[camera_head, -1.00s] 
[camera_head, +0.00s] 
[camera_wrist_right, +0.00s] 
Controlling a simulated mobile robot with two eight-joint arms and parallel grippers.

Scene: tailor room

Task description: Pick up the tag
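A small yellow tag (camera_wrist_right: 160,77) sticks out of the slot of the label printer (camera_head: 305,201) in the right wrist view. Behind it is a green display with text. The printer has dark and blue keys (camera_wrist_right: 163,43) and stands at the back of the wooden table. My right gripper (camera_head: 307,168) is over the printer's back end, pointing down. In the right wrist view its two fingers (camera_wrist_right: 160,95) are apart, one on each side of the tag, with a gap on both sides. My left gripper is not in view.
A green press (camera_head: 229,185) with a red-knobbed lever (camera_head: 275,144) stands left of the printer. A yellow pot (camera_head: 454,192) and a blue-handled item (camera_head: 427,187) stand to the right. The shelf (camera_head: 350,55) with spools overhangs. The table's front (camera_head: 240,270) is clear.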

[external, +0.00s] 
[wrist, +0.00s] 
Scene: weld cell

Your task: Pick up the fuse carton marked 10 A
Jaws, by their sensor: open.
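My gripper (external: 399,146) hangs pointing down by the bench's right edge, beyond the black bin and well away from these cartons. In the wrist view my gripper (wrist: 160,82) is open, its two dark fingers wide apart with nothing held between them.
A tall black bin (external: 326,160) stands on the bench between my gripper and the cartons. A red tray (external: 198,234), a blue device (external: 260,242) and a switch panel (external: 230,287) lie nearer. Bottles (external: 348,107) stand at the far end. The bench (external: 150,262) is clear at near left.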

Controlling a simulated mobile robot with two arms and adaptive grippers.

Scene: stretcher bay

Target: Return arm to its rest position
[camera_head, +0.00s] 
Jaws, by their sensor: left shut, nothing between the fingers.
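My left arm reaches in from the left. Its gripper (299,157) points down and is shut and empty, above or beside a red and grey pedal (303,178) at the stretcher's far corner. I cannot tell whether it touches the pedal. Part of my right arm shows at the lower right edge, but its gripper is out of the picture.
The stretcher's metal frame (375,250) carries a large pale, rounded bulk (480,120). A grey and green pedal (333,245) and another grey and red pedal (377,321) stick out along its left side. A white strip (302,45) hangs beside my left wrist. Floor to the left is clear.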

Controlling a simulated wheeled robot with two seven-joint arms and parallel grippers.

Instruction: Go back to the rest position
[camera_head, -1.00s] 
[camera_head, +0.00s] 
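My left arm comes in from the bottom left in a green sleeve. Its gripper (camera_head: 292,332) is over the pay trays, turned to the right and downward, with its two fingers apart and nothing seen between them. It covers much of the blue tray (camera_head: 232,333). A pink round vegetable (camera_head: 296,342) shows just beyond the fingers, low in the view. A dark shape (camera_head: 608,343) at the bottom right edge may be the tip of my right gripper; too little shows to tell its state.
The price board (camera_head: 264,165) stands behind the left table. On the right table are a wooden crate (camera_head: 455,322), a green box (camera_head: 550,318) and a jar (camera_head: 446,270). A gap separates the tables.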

|---|

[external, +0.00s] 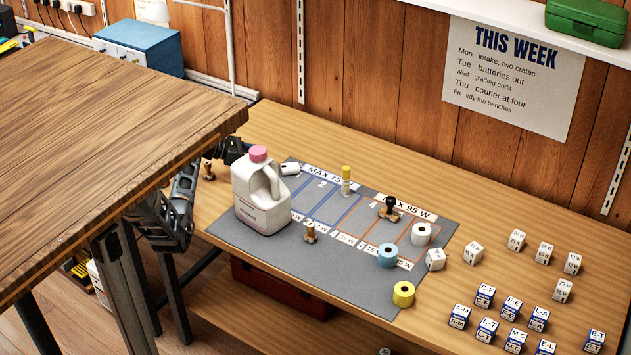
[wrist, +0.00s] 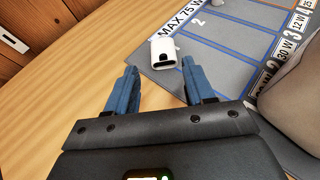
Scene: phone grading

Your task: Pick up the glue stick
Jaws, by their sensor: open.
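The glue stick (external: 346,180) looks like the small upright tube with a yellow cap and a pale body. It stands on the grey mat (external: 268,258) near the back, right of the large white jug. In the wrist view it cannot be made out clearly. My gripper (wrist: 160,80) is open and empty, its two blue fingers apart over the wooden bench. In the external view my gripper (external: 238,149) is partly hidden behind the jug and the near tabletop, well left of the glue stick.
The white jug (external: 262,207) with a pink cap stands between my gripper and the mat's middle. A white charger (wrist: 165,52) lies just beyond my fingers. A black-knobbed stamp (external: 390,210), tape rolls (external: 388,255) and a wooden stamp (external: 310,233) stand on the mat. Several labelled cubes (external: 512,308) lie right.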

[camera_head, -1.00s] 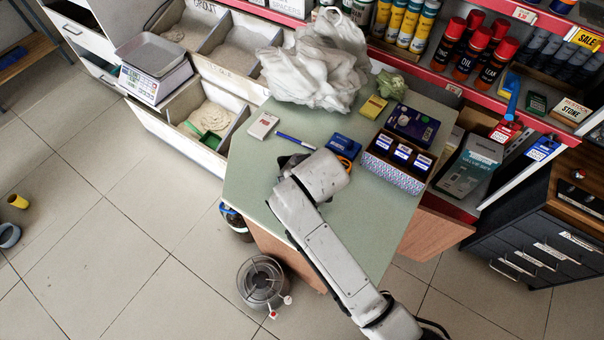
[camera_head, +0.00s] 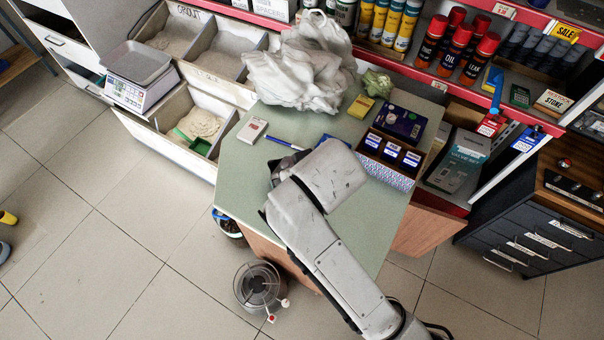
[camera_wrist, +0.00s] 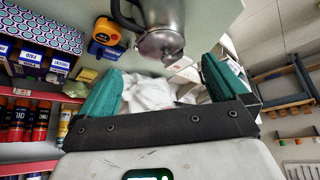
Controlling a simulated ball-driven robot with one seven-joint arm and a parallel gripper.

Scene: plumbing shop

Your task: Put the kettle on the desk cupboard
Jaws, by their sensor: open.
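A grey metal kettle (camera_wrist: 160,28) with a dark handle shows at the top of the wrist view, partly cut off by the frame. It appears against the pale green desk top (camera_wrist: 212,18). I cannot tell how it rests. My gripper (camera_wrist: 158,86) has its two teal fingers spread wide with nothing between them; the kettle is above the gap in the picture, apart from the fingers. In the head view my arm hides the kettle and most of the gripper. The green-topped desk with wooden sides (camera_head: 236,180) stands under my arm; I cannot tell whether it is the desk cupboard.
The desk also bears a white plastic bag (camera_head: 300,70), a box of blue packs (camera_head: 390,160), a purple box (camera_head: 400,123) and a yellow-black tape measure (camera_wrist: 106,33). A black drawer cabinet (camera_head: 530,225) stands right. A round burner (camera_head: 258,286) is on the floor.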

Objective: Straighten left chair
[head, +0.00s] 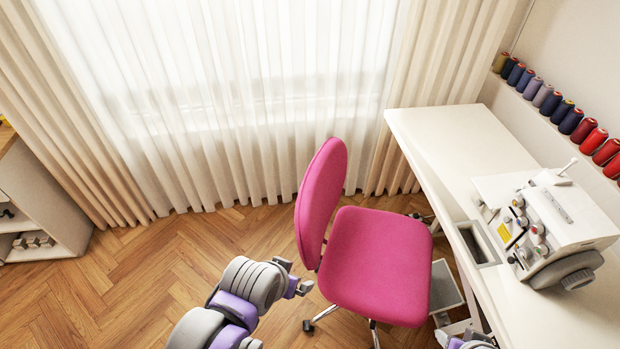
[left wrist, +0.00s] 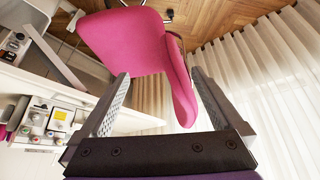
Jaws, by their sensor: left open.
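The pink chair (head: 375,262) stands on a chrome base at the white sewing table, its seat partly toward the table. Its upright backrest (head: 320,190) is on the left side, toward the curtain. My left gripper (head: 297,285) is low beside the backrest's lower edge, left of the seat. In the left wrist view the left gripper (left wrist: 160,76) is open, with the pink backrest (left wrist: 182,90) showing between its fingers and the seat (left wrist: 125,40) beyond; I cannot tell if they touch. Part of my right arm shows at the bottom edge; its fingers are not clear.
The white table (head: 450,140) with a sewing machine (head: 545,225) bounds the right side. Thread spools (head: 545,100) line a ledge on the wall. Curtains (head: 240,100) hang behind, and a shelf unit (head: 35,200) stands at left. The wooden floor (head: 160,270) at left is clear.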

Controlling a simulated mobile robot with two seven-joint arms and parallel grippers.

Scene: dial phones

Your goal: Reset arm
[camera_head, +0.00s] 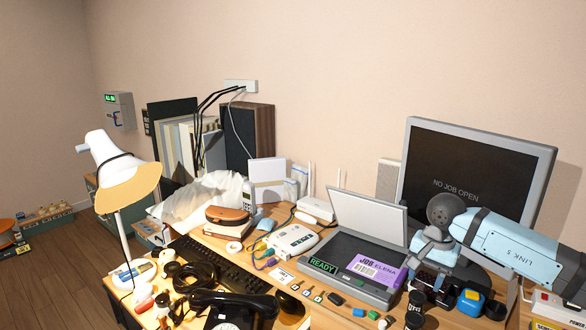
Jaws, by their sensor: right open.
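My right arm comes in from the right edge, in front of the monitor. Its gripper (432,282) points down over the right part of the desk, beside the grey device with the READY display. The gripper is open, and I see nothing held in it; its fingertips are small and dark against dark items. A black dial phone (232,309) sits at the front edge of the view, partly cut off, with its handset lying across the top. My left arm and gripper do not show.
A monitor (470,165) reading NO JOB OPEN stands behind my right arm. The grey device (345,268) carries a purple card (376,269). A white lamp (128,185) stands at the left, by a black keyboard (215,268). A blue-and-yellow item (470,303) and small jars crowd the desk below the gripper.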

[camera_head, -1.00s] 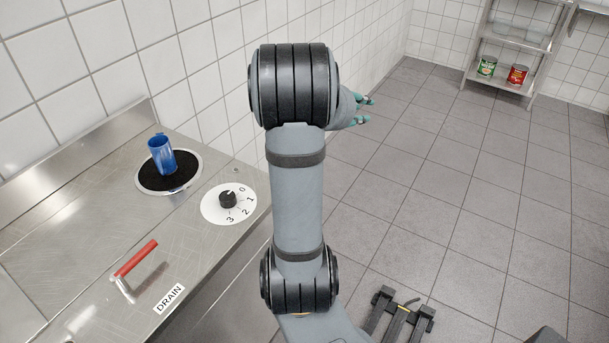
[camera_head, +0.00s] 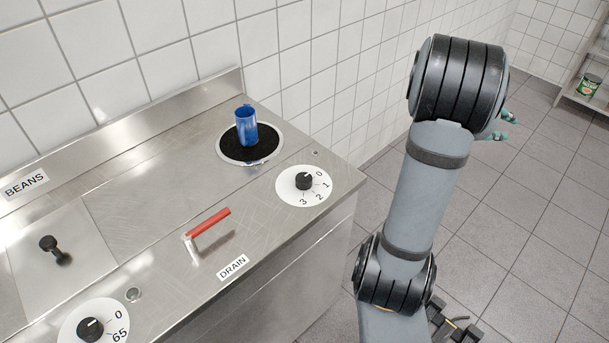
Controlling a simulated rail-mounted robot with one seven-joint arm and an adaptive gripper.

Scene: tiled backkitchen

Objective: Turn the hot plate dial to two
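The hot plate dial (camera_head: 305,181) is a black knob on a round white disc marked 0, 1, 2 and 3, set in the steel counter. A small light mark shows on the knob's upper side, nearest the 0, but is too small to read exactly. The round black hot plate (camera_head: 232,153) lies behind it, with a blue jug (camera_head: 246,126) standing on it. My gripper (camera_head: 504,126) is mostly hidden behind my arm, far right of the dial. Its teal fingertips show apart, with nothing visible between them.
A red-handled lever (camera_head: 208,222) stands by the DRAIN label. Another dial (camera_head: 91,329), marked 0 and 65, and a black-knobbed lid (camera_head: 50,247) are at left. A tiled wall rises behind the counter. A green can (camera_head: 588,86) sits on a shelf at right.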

|---|

Job: Search the data for "mobile" and list every line in which it occurs.

Exercise response:
Controlling a simulated mobile robot with two eight-joint arms and parallel grippers.
Controlling a simulated mobile robot with two arms and adaptive grippers.
Controlling a simulated mobile robot with two seven-joint arms and parallel grippers.

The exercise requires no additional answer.